____ Data to use
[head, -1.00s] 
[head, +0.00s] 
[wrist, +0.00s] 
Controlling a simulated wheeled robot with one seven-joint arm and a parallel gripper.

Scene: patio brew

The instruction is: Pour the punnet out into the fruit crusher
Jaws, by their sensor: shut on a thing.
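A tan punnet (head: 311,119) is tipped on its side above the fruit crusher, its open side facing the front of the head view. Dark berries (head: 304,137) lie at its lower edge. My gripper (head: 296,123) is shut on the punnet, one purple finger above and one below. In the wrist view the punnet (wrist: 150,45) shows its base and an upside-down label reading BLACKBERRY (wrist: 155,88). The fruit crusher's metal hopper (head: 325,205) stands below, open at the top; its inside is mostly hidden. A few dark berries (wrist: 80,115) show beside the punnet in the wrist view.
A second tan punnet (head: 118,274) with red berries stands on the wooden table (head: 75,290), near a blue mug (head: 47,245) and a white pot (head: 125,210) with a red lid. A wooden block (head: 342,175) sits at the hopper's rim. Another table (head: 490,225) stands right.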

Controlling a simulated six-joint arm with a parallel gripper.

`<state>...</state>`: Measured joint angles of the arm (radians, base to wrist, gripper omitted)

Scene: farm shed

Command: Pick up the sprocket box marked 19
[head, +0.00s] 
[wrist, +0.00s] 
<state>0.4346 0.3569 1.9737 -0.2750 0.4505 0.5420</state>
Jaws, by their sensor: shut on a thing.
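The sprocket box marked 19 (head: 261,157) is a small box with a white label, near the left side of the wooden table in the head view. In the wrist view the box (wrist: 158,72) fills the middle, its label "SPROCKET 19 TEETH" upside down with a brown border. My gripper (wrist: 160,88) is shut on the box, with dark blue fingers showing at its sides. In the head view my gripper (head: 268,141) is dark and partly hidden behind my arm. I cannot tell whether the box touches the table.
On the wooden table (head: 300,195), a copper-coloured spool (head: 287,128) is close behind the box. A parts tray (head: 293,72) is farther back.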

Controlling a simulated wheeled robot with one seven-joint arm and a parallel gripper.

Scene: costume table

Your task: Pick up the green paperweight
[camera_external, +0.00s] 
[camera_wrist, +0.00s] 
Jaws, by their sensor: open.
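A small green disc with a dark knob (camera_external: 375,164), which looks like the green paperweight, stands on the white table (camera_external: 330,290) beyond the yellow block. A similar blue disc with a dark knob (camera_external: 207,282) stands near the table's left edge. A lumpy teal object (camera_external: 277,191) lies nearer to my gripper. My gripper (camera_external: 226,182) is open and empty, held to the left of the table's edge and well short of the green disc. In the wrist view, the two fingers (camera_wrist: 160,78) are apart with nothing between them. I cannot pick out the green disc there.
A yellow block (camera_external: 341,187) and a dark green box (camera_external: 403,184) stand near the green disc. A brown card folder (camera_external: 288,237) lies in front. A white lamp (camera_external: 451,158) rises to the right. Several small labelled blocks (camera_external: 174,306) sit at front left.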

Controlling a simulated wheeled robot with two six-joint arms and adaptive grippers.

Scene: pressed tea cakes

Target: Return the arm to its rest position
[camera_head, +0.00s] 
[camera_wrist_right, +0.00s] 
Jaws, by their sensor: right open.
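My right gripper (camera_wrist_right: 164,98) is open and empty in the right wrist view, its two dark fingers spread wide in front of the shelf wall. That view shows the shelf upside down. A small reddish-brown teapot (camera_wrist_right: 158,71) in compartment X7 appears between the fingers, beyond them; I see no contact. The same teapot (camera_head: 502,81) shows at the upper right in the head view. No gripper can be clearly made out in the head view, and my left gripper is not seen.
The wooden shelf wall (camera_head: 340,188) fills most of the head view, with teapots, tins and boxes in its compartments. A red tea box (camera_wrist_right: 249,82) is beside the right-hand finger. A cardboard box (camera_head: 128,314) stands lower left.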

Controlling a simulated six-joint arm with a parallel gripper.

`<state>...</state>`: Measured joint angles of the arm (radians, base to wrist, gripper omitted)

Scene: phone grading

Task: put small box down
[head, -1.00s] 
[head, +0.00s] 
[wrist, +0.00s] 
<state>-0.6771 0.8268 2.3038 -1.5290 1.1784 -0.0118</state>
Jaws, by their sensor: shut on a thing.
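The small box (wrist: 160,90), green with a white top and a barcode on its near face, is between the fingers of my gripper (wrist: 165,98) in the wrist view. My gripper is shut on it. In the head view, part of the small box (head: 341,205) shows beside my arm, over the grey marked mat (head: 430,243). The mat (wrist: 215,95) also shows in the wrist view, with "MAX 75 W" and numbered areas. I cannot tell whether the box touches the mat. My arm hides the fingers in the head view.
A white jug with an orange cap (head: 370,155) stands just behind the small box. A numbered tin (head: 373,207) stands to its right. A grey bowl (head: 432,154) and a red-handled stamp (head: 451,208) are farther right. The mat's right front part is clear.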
________
Within the listing above, locate the line containing "Jaws, by their sensor: open." and the line containing "[camera_wrist_right, +0.00s]". Reproduce those two lines and all lines between them exactly, with nothing added.

* The solution
Jaws, by their sensor: open.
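A small green disc with a dark knob (camera_external: 375,164), which looks like the green paperweight, stands on the white table (camera_external: 330,290) beyond the yellow block. A similar blue disc with a dark knob (camera_external: 207,282) stands near the table's left edge. A lumpy teal object (camera_external: 277,191) lies nearer to my gripper. My gripper (camera_external: 226,182) is open and empty, held to the left of the table's edge and well short of the green disc. In the wrist view, the two fingers (camera_wrist: 160,78) are apart with nothing between them. I cannot pick out the green disc there.
A yellow block (camera_external: 341,187) and a dark green box (camera_external: 403,184) stand near the green disc. A brown card folder (camera_external: 288,237) lies in front. A white lamp (camera_external: 451,158) rises to the right. Several small labelled blocks (camera_external: 174,306) sit at front left.

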Controlling a simulated wheeled robot with two six-joint arms and adaptive grippers.

Scene: pressed tea cakes

Target: Return the arm to its rest position
[camera_head, +0.00s] 
[camera_wrist_right, +0.00s] 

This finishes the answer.